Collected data
»»

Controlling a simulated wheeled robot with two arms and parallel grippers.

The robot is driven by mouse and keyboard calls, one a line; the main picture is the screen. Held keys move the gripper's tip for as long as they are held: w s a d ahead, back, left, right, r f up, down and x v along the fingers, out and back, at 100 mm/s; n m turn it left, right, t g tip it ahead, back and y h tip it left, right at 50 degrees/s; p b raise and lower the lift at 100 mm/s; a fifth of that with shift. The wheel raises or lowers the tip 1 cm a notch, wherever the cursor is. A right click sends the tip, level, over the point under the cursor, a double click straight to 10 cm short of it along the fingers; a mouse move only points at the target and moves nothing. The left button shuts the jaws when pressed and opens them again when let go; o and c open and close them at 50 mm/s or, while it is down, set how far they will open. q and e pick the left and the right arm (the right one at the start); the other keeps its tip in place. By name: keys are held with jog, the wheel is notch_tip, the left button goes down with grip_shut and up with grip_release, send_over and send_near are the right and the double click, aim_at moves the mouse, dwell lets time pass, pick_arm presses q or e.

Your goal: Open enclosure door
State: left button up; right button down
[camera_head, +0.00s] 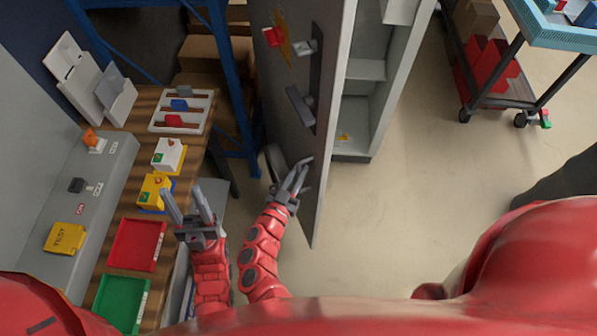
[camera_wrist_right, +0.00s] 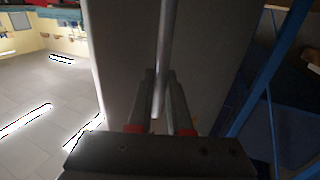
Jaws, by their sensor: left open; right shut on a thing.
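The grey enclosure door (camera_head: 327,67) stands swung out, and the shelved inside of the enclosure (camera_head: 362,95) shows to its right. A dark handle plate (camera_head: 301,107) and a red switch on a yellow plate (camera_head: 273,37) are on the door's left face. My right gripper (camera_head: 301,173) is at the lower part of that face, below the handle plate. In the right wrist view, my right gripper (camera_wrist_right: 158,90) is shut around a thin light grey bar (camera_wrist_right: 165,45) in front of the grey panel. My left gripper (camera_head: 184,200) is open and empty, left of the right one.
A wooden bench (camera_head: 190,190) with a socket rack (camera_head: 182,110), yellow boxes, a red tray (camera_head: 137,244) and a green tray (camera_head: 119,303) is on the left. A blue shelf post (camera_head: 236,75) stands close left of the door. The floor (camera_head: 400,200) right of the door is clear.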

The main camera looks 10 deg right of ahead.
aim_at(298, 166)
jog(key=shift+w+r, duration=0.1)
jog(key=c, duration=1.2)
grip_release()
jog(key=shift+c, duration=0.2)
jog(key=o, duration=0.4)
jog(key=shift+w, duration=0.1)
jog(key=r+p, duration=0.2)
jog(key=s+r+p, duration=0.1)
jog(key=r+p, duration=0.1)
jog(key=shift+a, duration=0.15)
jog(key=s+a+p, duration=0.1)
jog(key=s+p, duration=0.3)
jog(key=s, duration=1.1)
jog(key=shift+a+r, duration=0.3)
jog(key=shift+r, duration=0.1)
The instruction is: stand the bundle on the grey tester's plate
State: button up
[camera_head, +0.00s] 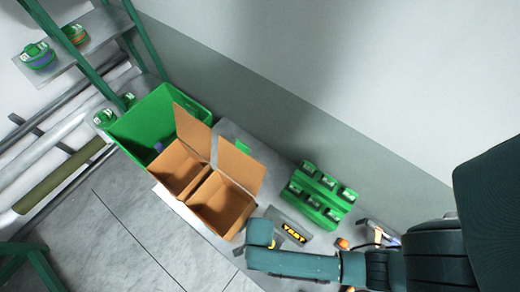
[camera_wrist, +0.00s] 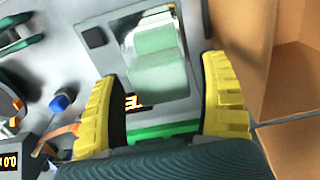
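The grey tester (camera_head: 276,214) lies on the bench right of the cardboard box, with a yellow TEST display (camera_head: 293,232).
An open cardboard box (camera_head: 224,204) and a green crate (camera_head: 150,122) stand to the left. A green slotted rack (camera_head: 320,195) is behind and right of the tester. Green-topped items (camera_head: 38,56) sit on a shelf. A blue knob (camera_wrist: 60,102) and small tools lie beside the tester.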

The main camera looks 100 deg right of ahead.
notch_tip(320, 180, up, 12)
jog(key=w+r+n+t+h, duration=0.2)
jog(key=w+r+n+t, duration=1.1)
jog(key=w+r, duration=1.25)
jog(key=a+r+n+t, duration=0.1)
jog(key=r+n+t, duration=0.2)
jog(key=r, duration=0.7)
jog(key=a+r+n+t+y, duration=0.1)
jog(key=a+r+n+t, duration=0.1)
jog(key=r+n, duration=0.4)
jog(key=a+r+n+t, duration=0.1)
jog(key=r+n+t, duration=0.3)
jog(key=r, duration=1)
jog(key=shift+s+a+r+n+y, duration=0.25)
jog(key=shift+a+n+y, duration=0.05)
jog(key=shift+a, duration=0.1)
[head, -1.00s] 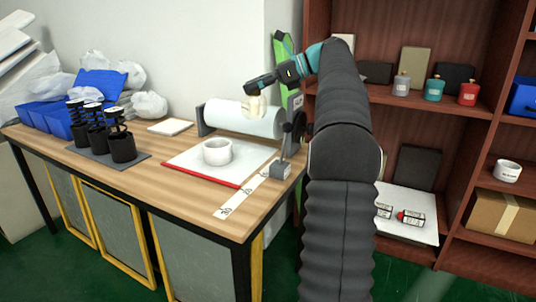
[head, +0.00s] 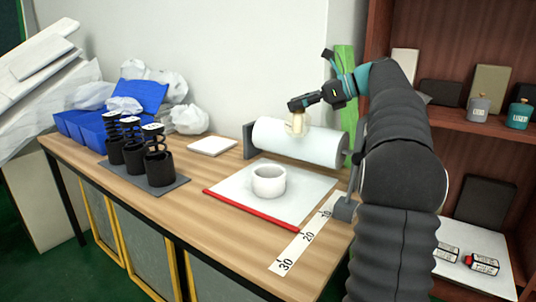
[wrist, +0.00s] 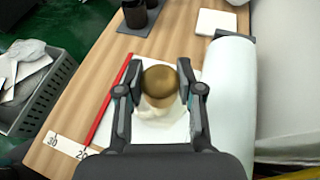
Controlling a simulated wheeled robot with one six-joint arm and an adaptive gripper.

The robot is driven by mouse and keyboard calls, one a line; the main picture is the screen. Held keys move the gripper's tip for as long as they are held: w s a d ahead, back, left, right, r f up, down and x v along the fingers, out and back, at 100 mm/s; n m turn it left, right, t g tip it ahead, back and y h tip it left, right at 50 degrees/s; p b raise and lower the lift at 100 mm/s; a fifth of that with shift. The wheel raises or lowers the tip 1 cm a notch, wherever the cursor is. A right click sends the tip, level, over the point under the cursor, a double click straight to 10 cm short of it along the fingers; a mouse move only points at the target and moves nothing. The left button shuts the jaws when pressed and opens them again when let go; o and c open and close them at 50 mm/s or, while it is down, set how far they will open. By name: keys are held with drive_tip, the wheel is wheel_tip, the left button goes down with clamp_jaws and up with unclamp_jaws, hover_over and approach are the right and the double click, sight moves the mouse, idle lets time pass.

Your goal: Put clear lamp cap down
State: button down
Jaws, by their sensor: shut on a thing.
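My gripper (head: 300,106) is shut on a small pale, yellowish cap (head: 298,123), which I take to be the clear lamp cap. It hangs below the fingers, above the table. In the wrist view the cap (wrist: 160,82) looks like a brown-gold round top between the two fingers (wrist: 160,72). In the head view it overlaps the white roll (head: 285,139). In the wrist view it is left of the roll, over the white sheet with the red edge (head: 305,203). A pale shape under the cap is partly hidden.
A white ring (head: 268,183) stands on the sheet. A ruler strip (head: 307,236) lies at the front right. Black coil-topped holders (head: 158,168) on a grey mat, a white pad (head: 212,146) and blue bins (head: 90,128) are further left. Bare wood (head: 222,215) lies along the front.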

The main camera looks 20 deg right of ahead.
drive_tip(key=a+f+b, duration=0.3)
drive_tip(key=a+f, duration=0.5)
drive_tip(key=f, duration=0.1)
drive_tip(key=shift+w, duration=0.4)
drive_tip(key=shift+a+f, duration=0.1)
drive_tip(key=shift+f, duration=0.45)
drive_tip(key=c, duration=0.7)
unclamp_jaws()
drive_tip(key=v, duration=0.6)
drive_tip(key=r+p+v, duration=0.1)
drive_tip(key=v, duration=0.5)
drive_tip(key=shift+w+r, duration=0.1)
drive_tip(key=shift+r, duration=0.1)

««
»»

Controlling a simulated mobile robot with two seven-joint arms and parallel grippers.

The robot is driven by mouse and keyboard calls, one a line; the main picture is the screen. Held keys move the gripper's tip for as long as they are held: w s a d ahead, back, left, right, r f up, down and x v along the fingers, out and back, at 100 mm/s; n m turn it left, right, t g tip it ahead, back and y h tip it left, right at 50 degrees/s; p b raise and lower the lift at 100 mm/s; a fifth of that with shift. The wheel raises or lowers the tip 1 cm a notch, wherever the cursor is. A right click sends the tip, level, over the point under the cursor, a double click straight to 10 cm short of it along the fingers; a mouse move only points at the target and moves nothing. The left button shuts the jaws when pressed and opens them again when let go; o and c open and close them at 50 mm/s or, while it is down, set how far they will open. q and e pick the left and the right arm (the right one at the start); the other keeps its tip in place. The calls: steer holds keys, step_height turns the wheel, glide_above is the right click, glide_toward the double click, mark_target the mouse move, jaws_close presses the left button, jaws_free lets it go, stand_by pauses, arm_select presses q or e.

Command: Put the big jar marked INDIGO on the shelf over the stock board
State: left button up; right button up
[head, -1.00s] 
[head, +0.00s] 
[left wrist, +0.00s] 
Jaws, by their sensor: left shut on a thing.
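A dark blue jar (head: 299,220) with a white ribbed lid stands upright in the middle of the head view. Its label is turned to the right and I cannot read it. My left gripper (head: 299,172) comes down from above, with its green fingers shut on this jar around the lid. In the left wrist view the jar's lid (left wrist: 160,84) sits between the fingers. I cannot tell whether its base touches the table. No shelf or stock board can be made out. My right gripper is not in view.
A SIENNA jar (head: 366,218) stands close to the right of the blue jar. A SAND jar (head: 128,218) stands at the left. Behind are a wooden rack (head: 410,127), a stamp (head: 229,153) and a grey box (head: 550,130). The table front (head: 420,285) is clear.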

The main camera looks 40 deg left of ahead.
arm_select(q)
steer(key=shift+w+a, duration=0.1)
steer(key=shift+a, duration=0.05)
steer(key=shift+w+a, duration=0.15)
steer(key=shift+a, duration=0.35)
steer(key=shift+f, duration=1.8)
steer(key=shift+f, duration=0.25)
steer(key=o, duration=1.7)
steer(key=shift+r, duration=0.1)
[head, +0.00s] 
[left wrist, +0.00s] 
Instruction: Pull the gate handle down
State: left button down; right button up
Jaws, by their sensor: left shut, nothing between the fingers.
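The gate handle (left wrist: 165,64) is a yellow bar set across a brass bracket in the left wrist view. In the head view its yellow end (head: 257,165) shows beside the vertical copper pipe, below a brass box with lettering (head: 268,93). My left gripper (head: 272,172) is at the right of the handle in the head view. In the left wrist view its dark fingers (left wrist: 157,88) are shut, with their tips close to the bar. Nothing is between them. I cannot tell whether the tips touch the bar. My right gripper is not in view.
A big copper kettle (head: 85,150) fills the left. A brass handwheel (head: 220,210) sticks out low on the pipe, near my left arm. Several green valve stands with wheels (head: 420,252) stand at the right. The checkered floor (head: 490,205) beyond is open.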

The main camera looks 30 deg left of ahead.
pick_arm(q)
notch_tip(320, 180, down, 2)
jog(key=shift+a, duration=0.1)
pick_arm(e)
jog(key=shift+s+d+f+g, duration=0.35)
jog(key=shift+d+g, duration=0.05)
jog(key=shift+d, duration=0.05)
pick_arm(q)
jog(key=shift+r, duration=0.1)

««

Tell how many lines above contain the word "State". Give the number alone.

Solution to this exercise
5